O texto apresentado é obtido de forma automática, não levando em conta elementos gráficos e podendo conter erros. Se encontrar algum erro, por favor informe os serviços através da página de contactos.
Não foi possivel carregar a página pretendida. Reportar Erro

1200

DIARIO DO GOVERNO.

O Sr. Ministro dos Negocios do Reino: - Sr. Presidente, se o nobre Barão da Ribeira de Sabrosa carecesse de testemunhos em abono do que acaba de dizer ácerca da grande solicitude que lhe mereceu essa divida, imposta mais, ainda sobre o caracter nacional, do que sobre os bens nacionaes, (Entrou o Sr.
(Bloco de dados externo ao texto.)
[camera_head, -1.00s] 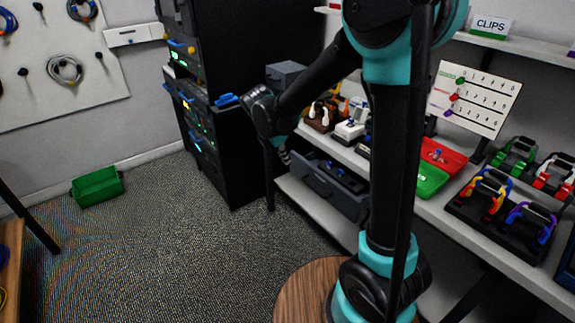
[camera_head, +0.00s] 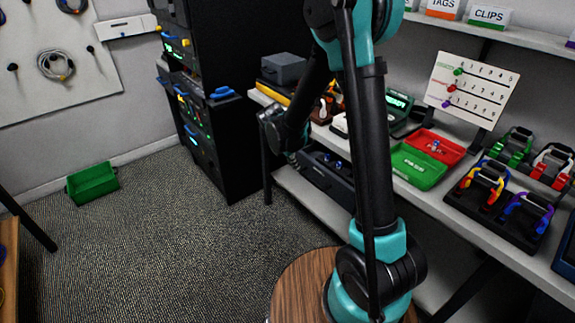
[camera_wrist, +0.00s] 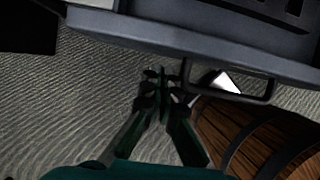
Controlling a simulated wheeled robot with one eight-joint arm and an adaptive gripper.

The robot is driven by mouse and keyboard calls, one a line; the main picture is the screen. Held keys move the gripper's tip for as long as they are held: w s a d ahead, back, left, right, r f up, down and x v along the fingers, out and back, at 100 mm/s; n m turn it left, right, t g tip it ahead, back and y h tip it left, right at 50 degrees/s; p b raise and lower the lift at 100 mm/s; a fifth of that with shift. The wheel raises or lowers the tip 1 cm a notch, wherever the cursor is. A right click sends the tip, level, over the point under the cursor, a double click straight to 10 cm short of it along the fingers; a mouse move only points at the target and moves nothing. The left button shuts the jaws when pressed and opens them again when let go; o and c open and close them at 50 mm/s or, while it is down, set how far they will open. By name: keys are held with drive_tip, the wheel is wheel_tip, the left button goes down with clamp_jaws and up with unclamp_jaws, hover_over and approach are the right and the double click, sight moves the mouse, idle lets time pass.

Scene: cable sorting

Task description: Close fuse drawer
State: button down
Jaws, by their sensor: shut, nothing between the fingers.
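The fuse drawer (camera_head: 322,185) is a dark grey box under the bench. Its top is open, and small blue and white items show inside. In the wrist view its grey front (camera_wrist: 150,35) crosses the top, with a dark bar handle (camera_wrist: 240,96) at the right. My gripper (camera_wrist: 162,76) is shut and empty, just below the drawer front and left of the handle. I cannot tell whether the fingertips touch the front. In the head view my arm reaches down beside the drawer's left end, and the fingers are hard to make out there.
A round wooden barrel (camera_wrist: 225,130) stands right of my gripper. The bench (camera_head: 447,207) above the drawer holds a green tray (camera_head: 416,166), a red tray (camera_head: 436,147) and clip racks. A black cabinet (camera_head: 232,150) stands behind. A green bin (camera_head: 92,183) lies on open carpet at left.

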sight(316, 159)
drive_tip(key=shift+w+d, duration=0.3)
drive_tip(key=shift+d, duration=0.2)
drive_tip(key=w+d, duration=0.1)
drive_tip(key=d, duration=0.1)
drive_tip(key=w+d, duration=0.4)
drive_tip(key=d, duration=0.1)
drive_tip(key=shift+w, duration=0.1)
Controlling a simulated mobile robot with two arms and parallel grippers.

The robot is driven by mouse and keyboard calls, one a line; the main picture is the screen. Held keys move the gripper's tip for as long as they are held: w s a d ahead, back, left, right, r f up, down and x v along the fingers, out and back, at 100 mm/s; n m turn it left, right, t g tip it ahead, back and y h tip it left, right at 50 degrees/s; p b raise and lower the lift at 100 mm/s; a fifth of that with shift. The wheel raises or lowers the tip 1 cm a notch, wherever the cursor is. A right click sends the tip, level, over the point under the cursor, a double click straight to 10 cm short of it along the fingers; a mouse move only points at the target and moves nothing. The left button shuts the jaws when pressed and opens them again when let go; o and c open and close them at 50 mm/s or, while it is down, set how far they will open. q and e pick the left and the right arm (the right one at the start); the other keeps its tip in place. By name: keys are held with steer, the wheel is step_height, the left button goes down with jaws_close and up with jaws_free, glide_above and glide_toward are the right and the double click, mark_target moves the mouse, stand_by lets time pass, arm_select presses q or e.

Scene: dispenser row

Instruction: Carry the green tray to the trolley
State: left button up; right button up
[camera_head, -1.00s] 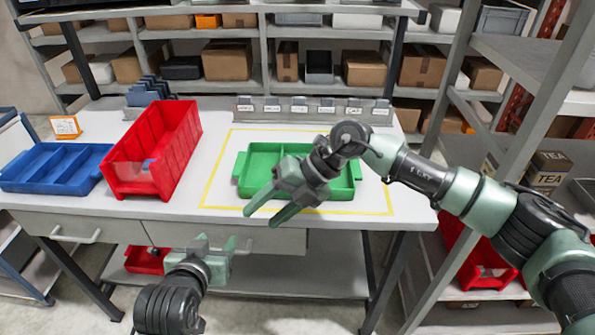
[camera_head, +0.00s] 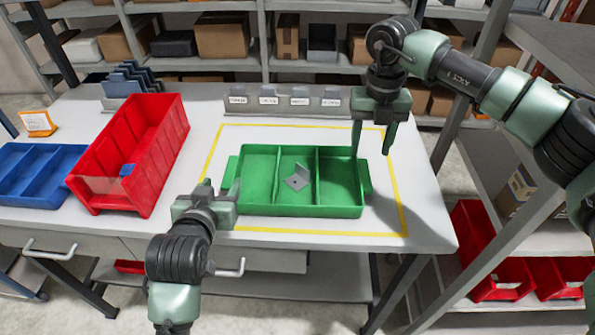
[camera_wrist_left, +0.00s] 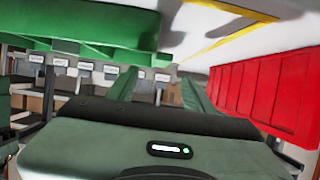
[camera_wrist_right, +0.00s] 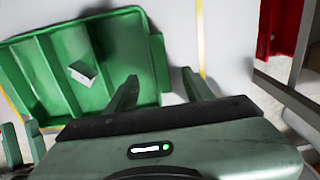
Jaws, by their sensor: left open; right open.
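The green tray (camera_head: 290,210) lies on the white table inside a yellow outline. It has three compartments, and a small grey bracket (camera_head: 297,178) lies in the middle one. My left gripper (camera_head: 220,188) is open and empty at the tray's left end, close to its left handle. My right gripper (camera_head: 372,145) is open and points down over the tray's right end. In the right wrist view the tray's right handle (camera_wrist_right: 159,62) lies ahead, roughly between the fingertips (camera_wrist_right: 158,85). Contact cannot be told. I cannot make out the trolley.
A red bin (camera_head: 130,155) and a blue tray (camera_head: 40,178) stand left of the green tray. A labelled grey rack (camera_head: 285,105) runs along the back of the table. A shelf rack (camera_head: 550,60) stands close on the right. The table right of the tray is clear.

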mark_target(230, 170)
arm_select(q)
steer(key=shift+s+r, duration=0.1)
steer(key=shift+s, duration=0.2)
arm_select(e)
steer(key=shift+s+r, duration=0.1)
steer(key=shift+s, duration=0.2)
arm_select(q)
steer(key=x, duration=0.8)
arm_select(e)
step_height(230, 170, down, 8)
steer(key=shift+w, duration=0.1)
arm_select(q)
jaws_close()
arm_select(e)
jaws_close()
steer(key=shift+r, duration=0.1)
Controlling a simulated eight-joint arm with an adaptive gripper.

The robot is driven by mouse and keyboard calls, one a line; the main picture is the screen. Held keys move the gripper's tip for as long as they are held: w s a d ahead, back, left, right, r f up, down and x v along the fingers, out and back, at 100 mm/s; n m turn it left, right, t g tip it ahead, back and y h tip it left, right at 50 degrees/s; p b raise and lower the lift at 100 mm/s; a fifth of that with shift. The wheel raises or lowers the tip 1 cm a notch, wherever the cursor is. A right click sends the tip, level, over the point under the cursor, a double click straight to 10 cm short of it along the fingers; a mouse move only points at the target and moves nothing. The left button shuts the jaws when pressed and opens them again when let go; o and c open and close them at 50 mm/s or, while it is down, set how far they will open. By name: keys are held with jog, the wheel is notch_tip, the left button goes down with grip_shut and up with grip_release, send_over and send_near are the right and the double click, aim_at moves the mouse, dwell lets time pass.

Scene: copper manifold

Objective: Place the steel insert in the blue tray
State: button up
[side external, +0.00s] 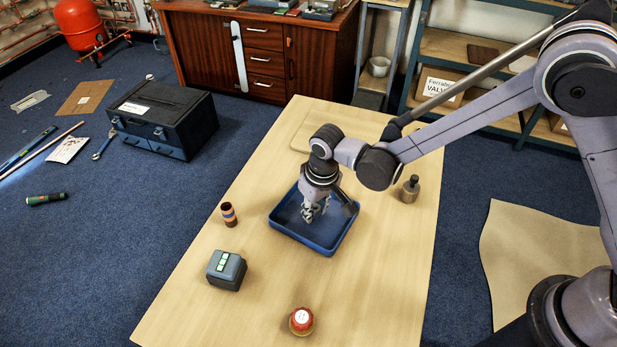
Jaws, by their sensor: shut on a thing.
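The blue tray (286,228) sits on the wooden table, near the middle. My gripper (312,214) points down over the tray, with its fingertips inside the outline of the rim. It is shut on a small thing, which I take to be the steel insert; the fingers hide most of it, and its shape is hard to make out. I cannot tell whether it touches the tray floor. No other steel insert shows on the table.
The front right of the table is clear.

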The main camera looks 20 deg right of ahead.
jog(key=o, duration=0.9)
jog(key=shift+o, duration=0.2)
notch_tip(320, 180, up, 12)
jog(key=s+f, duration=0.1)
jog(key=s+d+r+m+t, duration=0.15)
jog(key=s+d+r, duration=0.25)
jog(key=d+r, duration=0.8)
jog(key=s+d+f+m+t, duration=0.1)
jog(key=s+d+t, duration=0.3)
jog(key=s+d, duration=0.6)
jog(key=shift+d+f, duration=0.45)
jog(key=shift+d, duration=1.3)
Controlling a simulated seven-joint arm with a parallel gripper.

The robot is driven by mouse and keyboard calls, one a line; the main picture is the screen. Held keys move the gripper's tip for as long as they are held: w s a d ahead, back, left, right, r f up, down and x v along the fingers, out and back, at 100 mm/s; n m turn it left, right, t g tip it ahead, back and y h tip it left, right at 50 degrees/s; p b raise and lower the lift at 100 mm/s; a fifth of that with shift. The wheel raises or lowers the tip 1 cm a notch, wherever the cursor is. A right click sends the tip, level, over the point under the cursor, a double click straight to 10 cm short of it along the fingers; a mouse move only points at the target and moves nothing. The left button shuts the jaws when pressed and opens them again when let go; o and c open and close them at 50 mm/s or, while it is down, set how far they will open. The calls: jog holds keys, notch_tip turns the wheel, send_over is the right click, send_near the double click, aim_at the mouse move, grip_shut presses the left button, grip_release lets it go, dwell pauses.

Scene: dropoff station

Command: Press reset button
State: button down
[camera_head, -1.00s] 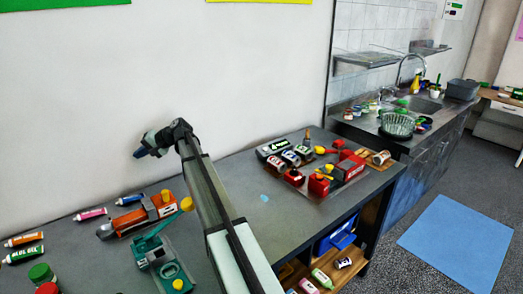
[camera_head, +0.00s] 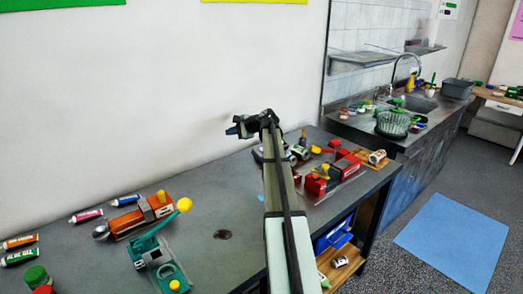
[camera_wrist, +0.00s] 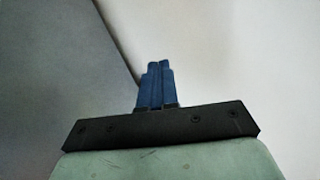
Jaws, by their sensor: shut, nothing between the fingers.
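No part in view is clearly marked as a reset button. A teal device (camera_head: 160,262) stands at the front left of the dark table, with a yellow round knob (camera_head: 174,285) low on it. A red device (camera_head: 345,168) with yellow parts stands at the right end, partly behind my arm. My gripper (camera_head: 232,130) is held above the table near the wall, pointing left, empty. In the wrist view its blue fingers (camera_wrist: 157,85) are together and touch nothing visible.
Tubes (camera_head: 87,215) lie along the table's (camera_head: 215,195) left back. A dark round spot (camera_head: 222,235) shows on the tabletop. A sink counter (camera_head: 425,120) stands at the right back. A blue mat (camera_head: 455,240) lies on the floor. The table's middle is mostly clear.

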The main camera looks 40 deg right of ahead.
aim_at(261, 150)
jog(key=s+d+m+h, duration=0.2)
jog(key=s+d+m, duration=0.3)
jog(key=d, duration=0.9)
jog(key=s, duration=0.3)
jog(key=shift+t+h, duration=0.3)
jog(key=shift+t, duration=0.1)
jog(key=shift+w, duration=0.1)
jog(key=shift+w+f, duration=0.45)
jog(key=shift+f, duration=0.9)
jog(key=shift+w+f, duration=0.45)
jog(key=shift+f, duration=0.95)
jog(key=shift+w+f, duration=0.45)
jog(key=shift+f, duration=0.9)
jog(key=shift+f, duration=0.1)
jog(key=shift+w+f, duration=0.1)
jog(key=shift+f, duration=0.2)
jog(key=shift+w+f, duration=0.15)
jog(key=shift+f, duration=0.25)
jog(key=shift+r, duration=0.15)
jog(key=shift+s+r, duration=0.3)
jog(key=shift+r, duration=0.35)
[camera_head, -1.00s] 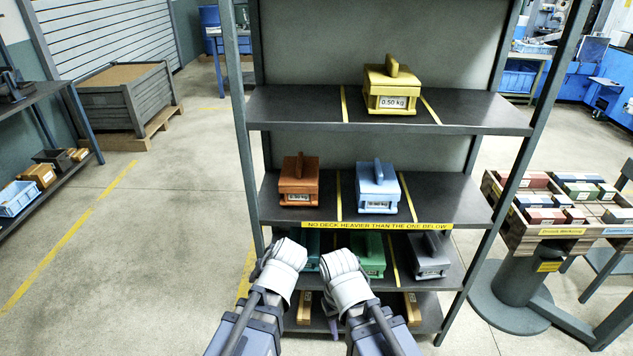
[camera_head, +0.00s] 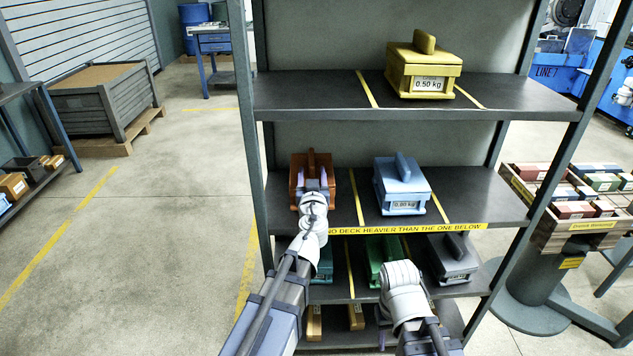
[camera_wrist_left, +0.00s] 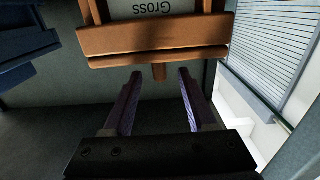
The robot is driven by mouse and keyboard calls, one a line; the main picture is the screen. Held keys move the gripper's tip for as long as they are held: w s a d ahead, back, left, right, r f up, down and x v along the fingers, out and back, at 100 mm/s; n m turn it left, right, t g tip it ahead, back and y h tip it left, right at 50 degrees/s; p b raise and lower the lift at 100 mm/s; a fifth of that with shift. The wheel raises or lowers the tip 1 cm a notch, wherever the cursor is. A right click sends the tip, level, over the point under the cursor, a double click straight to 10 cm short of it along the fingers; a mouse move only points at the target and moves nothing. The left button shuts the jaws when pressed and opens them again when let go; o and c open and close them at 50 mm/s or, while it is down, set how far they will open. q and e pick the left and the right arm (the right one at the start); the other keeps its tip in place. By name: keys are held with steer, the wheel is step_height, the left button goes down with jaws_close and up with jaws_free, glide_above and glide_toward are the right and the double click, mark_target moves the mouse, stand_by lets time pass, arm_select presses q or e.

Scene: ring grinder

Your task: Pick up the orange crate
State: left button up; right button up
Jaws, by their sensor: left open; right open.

Ministro da Fazenda.) se assim posso explicar a minha idéa; se elle como digo, precisasse já de algum testemunho, o meu seria o primeiro, porque na occasião em que S. Ex.ª tractou mais determinadamente desse objecto, me fez a honra de convocar-me entre outras pessoas cuja opinião consultou; eu sou reconhecido a esse signal de consideração. — Agora accrescentarei que a Administração actual não tem empregado menos diligencias para bem concluir este negocio; e porque vejo que o Sr. Ministro da Fazenda entrou, só me caberá dizer, que esta Administração procurando conciliar o desempenho da sua obrigação com a possibilidade dos seus meios, julga ter fortes motivos, para accreditar que haverá uma convenção para assegurar o pagamento aos credores a contento e annuencia delles e tão suavemente quanto é possivel para nós. Para terminar assim esta pendencia concorre a boa vontade que ha, em uma parte de pagar, e na outra de ser paga sem grande sacrificio do seu devedor. — Eis aqui tudo quanto posso dizer a este respeito, e deixo ao Sr. Ministro dos Negocios da Fazenda o dizer, o que mais ha de particular sobre este objecto, que no meu conceito deve ser satisfatorio para o Senado.

O Sr. Pereira de Magalhães: — Eu pedi a palavra não para impugnar a materia do paragrapho, que acho boa, mas para chamar a attenção do Sr. Ministro da Fazenda sobre alguns factos da Administração a seu cargo, que merecem exame e providencias.

Ha um clamor geral nos credores do Estado por falta dos pagamentos que lhes são dividos, e tambem é certo que ha falta de meios para effectuar esses pagamentos; mas esses meios escaceiam tanto mais quanto é o desleixo, que effectivamente existe na arrecadação da Fazenda; o Discurso da Corôa, no paragrapho a que este responda, promette providencias para se melhorar: mas medidas ha a tomar que não necessitam das promettidas propostas; e então eu vou apontar alguns factos sobre os quaes o Sr. Ministro podera dar providencias.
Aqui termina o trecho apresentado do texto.